Painful late night lessons with X509 Certificates

well it wasn’t a late night when I started.

I had to do some reconfiguration on the machine that I am using to do my wse2 demo tomorrow night at GUVSM in Montreal.

I am recreating some of these demos from scratch so I was practicing… 😉

Suddenly I was getting errors on my user of an X509 Certificate.

Cryptography_CSP_NoPrivateKey

That was easily googled and the answer (in the newsgroups by the master himself … Jeffrey Hasan) with the notion that there was something wrong with my certificate installs.

That made perfect sense since I changed my windows login password today and that wipes them out. However I checked them and they were still there, so I didn’t worry. But now, I deleted and attempted (note that key word…) to reinstall them.

I was able to install 2 of the 3 sample certificates but was getting an error when imorting the private server certificate into the Local Computer/Personal store. The error is

“an internal error occurred. The private key that you are importing might require a cryptographic service provider that is not installed on your system.”

So I googled and found lots of problems with windows 2000 server. After about an hour of this, I was grabbing at straws, installed the certificate elsewhere and then just dragged and dropped it into the place I wanted. Tada.

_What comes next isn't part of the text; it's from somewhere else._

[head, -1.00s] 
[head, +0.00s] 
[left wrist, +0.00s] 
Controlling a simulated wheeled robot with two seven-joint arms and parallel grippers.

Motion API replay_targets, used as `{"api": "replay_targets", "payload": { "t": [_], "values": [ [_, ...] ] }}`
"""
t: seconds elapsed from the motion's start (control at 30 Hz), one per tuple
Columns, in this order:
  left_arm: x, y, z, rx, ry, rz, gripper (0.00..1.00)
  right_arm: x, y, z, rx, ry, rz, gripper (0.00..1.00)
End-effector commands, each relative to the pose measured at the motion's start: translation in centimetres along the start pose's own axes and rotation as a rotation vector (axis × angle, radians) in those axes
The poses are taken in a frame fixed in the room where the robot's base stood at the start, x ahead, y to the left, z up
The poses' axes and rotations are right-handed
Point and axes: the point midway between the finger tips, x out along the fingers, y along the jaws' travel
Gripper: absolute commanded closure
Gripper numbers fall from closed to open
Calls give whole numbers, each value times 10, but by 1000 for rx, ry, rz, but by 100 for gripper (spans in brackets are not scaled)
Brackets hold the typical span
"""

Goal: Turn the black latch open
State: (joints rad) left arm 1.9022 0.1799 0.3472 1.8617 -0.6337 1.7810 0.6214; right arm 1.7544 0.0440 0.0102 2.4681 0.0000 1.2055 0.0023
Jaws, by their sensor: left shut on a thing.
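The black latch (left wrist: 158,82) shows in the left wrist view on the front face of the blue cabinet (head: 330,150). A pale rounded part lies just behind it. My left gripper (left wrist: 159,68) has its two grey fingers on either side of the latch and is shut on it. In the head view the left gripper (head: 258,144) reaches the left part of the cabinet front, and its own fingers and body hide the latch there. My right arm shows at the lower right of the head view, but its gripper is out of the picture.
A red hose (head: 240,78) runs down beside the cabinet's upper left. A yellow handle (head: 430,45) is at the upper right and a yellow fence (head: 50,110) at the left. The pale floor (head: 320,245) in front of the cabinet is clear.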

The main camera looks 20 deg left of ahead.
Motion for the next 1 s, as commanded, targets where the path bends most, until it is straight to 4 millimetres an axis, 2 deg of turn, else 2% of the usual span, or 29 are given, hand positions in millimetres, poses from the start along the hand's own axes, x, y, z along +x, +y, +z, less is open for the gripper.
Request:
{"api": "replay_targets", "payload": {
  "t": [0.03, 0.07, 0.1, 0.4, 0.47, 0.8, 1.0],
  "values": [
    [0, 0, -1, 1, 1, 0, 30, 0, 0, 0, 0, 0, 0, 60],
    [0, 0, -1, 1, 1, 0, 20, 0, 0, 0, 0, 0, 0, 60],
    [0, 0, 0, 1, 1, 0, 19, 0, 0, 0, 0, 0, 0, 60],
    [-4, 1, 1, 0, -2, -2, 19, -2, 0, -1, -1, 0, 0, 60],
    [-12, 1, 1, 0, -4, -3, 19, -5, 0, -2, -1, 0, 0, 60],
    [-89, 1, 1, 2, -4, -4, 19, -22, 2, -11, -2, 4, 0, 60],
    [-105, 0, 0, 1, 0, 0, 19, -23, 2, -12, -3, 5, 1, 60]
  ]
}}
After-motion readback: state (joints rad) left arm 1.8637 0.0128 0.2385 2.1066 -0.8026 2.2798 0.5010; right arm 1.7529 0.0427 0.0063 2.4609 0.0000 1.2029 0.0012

Problem solved. (Temporarily, since I do want to know why I can no longer import into that store.)

Almost.

However, in my reproduction of my demos I had forgotten something important.

I was now getting a new error message when running my demo that said :

The certificate’s trust chain could not be verfied with the following reaons: A certificate chain processed, but terminated in a root certificate which is not trusted by the trust provider.

Now I was really frustrated. I googled again with no real luck. Then poked around the newsgroups again and saw something that triggered my memory that I needed to check “Allow Test Roots” in the WSE Settings (or just hand code this into web.config).

So all is well now and I have added some google juice to future people who may have these problems as well.

And as we all know, these lessons are painful and exhausting, but they are the lessons that really ingrain this stuff into your head.